Cooperative backhaul aided next-generation digital subscriber loops

Lead Research Organisation: University of Southampton
Department Name: Electronics and Computer Science

Abstract

Cisco has recently released its traffic forecast study, which suggests that the world will enter into the Zetta-byte era in 2018. The UK alone generates and consumes approximately 10% of the entire global tele-traffic, making the UK one of the most data-dependent countries on the globe. To meet the demand of exponentially growing tele-traffic and to sustain the current level of economical growth, a high-quality digital infrastructure based on innovative and cost efficient solutions is required. The current geo-economics and building-preservation of historic cities do not favour the pervasive penetration of fibre. Hence, a lower-cost solution based on the improved exploitation of the existing copper network is essential to facilitate transformation of the digital infrastructure to support the next evolutionary step to Giga-bit/s data rates.

Since their emergence in the 80's, Digital Subscriber Lines (DSL) have remained the dominant technology for broadband access with 364.1 million subscribers worldwide. Eventually fibre solutions will become ubiquitous, but given the vast copper network across the UK/EU, the pervasive penetration of fibre may be delayed for decades and copper may remain the best solution for heritage environments to prevent irreparable damage to historical street fabric. Owing to significant technology investments, DSL technology has evolved dramatically, increasing the throughput from Kilo-bit/s upto Giga-bit/s, with the aid of the newly developed G.fast solution.

However, experts from our industrial partner BT believe that the throughput achieved with the aid of the state-of-the-art copper technology may only represent less than 30% of its ultimate capacity, when we exploit the hitherto unexploited high-frequency band. Hence, the research of next-generation ultra-high-throughput DSL systems beyond G.fast becomes of crucial importance and timely, where radically new signal processing techniques have to be conceived. The challenge is to conquer the entire Very High Frequency (VHF) band and to holistically design the amalgamated wire-line and wireless system considered. Our proposed research starts from the fundamental understanding of the DSL channel over the entire 500 MHz VHF band to the design of radical signal processing techniques for tackling the critical challenges. Holistic system optimization is proposed for exploiting the full potential of copper. Thanks to BT's huge support, our proposed research has a high immediate engineering impact and a long-term scientific adventure.

Planned Impact

o Economic/Societal Impact - The digital infrastructure plays a major role in spreading scientific, educational business and social information globally. However, the UK's growth in digital infrastructure lags behind that of its competitors, where the City Growth Commission report underlines that the existing national infrastructure is not matching the needs of sustained growth and if no investments are made to circumvent this problem, a loss of £90 billion will be encountered by 2026. The report further suggests that for every £1 invested, the UK's GDP is boosted by £1.3. Owing to the expensive roll-out of a full fibre infrastructure, a novel copper technology achieving tens of Giga bits/s throughput will be required to generate significant revenue for meeting the tele-traffic demands in a cost-effective and sustainable way. Hence, the success of this proposal is vital and lies within the primary focus of the UK's economy.

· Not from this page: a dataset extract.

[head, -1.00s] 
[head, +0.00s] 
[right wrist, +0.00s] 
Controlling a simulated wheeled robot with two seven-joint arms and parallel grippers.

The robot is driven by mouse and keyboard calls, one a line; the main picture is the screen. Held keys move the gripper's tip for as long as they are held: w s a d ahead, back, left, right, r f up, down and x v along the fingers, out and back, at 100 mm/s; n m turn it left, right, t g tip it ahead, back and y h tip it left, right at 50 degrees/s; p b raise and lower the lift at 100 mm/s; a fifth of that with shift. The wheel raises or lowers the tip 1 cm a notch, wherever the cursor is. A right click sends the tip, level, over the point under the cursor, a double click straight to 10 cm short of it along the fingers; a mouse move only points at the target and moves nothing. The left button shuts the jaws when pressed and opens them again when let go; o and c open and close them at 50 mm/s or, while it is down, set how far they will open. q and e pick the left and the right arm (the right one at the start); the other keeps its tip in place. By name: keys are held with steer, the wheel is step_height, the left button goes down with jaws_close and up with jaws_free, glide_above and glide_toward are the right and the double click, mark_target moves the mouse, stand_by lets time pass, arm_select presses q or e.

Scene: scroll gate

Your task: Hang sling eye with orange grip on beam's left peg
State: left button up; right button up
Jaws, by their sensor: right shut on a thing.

o Personal Impact - The research would make a substantial impact on the wider research community. This would help the UK to play a leading role in these transformative research areas. It would also help both the University of Southampton and Newcastle University to maintain its world-class research reputation, as well as further developing the expertise and project leadership skills of the investigators. The experience obtained under this EPSRC project would enable us to undertake more ambitious projects in the future, for the sake of making an even wider impact and contributions.

o Academic Impact - The research would make a substantial impact on the wider research community, as detailed in the Academic Beneficiaries section.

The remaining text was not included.